▸ Instructions for the task
Among the entries below, one stretch runs from the line that contains "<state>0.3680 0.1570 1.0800" through the line that contains "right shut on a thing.". Repeat that stretch exactly, ends included, and only that.

★ ★ ★

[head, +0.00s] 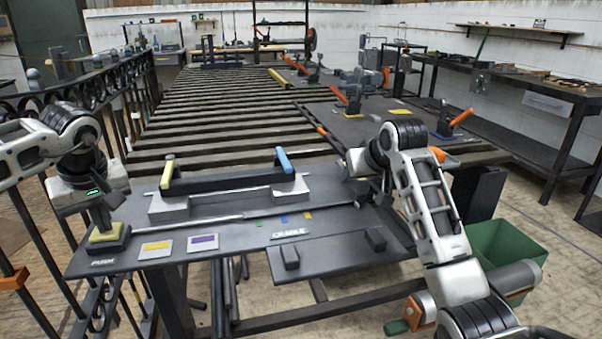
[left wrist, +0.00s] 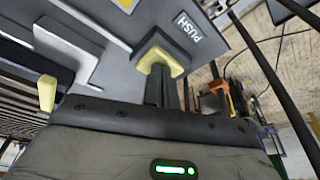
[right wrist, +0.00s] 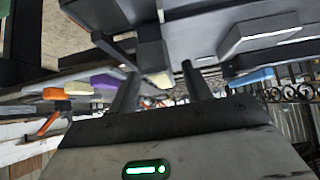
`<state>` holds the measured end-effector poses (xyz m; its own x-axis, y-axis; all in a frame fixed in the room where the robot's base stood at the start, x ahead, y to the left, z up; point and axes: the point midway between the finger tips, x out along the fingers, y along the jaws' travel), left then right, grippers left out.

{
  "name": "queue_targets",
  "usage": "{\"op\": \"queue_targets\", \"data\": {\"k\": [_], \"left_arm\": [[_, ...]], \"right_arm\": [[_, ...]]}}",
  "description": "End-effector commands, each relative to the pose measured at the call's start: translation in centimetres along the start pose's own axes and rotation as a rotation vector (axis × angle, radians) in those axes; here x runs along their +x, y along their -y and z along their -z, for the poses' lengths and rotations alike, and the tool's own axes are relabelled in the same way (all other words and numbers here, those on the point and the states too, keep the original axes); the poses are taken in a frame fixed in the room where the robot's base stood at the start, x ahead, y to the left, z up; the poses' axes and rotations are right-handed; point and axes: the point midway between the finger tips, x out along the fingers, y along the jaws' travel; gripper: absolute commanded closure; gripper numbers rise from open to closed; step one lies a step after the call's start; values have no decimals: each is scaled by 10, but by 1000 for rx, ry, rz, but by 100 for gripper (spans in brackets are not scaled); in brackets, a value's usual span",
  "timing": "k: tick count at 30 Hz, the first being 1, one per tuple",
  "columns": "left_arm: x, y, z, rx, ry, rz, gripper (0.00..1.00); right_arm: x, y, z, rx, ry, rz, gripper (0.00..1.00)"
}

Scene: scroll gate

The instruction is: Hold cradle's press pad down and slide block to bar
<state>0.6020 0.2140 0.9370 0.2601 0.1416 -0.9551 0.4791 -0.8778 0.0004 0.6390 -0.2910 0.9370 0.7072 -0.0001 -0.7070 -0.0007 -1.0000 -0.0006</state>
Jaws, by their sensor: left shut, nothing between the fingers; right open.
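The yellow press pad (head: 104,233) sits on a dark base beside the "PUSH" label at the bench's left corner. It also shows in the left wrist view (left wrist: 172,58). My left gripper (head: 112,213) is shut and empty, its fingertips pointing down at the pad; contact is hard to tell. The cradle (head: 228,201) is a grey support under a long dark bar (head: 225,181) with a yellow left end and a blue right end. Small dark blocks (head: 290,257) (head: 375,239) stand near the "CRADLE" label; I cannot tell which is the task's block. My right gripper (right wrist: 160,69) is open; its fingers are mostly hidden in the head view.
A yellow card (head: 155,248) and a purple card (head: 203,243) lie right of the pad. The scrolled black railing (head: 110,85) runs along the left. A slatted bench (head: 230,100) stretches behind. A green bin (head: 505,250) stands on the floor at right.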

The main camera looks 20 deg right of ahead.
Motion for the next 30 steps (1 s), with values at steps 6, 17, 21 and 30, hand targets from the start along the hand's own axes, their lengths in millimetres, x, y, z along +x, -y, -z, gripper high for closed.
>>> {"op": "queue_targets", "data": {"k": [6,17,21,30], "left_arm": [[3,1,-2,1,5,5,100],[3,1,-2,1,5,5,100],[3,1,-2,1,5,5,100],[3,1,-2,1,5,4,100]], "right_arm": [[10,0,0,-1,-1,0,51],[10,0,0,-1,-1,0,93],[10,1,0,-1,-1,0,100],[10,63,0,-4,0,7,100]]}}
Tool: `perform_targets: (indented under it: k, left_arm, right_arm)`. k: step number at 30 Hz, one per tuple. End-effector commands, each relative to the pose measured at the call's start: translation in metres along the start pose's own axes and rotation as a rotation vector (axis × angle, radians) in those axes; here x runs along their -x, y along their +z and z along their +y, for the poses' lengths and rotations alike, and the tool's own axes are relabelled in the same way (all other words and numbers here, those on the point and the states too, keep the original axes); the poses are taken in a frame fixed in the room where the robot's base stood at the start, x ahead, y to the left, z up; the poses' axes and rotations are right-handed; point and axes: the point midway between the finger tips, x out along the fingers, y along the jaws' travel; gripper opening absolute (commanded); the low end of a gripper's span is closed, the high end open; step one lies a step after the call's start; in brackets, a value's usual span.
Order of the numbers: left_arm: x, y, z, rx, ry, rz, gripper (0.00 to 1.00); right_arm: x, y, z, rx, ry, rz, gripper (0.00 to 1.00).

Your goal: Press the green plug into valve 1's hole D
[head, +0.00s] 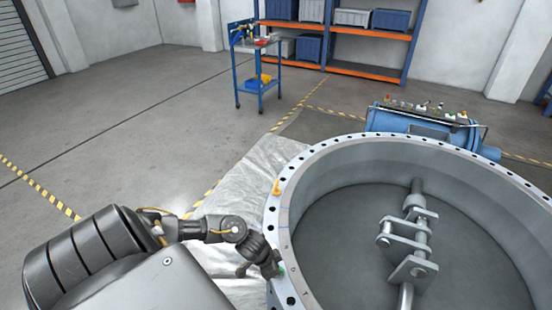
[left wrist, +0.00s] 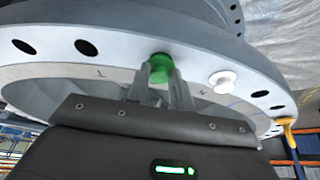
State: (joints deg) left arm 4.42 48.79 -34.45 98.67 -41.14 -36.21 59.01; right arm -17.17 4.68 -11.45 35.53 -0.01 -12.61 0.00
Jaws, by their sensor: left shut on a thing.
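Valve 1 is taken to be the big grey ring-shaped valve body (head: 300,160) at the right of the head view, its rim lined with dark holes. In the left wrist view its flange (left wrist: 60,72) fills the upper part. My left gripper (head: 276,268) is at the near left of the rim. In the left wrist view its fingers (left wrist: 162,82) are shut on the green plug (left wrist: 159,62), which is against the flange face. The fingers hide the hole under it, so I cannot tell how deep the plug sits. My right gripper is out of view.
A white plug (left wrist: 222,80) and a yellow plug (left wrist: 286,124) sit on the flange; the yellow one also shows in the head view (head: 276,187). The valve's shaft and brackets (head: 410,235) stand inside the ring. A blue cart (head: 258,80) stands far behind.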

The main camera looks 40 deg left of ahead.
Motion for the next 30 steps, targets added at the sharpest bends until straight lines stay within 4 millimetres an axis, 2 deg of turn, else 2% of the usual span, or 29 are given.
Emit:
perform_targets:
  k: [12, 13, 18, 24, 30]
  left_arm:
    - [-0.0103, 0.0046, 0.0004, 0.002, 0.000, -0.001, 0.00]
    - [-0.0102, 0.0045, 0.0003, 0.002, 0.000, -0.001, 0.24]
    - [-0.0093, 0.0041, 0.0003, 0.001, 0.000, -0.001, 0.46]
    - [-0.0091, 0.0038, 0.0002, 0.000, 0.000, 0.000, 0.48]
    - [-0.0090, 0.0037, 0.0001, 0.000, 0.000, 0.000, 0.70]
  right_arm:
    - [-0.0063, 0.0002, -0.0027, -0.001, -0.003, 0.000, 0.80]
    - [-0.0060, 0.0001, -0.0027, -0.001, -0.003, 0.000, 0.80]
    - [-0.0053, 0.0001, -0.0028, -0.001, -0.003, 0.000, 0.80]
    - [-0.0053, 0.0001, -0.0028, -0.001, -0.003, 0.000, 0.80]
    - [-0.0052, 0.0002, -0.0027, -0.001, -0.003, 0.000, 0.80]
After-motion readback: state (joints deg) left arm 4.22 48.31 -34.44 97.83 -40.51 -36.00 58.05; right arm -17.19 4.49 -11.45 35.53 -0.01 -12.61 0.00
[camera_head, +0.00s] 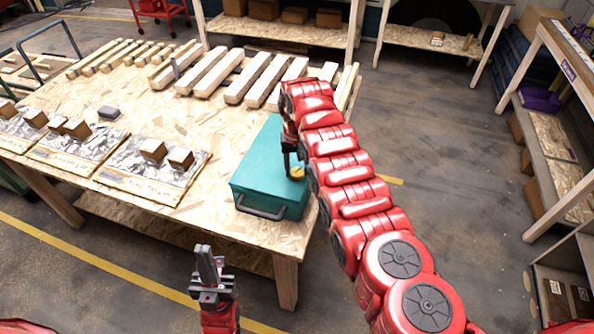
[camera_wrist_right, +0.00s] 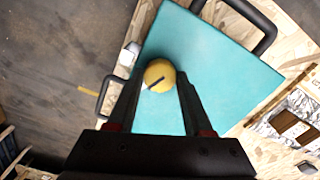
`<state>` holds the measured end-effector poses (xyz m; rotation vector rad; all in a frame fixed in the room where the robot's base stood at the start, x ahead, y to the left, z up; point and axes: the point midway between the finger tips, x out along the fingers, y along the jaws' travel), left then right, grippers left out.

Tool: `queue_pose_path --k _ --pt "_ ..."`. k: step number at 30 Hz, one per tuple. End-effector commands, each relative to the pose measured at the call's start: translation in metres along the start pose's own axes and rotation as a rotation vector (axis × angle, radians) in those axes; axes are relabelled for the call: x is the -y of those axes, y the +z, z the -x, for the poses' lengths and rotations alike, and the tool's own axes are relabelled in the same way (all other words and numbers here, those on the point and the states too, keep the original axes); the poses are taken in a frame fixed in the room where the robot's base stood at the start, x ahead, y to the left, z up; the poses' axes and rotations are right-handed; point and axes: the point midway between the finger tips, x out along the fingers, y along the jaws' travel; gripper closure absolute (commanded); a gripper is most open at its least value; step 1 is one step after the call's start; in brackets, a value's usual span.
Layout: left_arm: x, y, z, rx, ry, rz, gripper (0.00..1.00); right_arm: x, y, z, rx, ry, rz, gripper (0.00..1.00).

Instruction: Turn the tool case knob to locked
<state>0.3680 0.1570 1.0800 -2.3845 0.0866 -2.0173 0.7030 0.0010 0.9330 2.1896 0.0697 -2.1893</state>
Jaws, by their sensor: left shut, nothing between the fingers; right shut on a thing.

★ ★ ★

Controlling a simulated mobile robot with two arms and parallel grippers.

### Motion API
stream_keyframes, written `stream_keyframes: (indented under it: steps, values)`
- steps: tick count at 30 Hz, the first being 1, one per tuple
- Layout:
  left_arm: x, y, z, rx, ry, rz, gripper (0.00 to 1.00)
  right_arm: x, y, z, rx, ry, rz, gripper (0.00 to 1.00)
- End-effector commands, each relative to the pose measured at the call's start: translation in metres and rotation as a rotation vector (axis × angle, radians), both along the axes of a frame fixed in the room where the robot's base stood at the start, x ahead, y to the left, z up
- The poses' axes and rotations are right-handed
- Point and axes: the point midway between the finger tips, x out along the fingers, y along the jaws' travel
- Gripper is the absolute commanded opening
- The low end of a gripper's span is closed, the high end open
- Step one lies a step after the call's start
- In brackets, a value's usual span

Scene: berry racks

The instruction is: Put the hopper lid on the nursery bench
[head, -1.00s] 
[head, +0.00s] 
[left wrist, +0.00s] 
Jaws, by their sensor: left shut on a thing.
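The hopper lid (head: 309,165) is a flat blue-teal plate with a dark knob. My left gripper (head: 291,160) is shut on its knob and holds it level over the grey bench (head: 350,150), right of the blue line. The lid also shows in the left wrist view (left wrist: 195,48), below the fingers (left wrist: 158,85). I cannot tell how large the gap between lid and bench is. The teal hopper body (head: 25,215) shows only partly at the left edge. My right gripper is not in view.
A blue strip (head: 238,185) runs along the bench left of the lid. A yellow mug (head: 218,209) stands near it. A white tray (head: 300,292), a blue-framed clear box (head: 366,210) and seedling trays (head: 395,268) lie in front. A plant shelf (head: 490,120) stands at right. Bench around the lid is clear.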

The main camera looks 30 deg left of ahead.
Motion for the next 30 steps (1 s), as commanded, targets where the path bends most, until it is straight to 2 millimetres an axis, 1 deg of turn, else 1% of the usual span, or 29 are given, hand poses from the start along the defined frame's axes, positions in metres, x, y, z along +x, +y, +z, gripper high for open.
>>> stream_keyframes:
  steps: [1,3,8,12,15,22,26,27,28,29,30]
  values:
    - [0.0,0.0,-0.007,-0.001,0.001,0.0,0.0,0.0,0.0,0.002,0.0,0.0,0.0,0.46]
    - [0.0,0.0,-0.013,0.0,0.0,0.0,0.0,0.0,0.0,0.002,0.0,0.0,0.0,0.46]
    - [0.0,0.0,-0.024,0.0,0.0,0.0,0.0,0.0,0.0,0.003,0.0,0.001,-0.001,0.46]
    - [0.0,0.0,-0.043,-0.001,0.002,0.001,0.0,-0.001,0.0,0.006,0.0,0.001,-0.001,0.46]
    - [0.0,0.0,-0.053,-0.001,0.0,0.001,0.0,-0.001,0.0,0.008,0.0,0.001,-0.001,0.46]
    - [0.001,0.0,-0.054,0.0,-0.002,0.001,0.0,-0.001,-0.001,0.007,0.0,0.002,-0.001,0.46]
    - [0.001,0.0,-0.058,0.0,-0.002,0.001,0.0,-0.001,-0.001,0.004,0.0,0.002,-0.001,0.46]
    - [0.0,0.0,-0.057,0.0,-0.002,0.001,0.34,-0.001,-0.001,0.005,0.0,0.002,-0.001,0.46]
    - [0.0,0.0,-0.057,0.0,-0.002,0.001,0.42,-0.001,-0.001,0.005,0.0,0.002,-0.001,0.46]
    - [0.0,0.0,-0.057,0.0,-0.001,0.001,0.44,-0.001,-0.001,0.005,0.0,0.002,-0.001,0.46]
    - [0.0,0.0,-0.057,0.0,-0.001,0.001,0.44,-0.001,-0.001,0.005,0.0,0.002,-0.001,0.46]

★ ★ ★

▸ Reply to the exercise
<state>0.3680 0.1570 1.0800 -2.3845 0.0866 -2.0173 0.7030 0.0010 0.9330 2.1896 0.0697 -2.1893</state>
Jaws, by their sensor: left shut, nothing between the fingers; right shut on a thing.

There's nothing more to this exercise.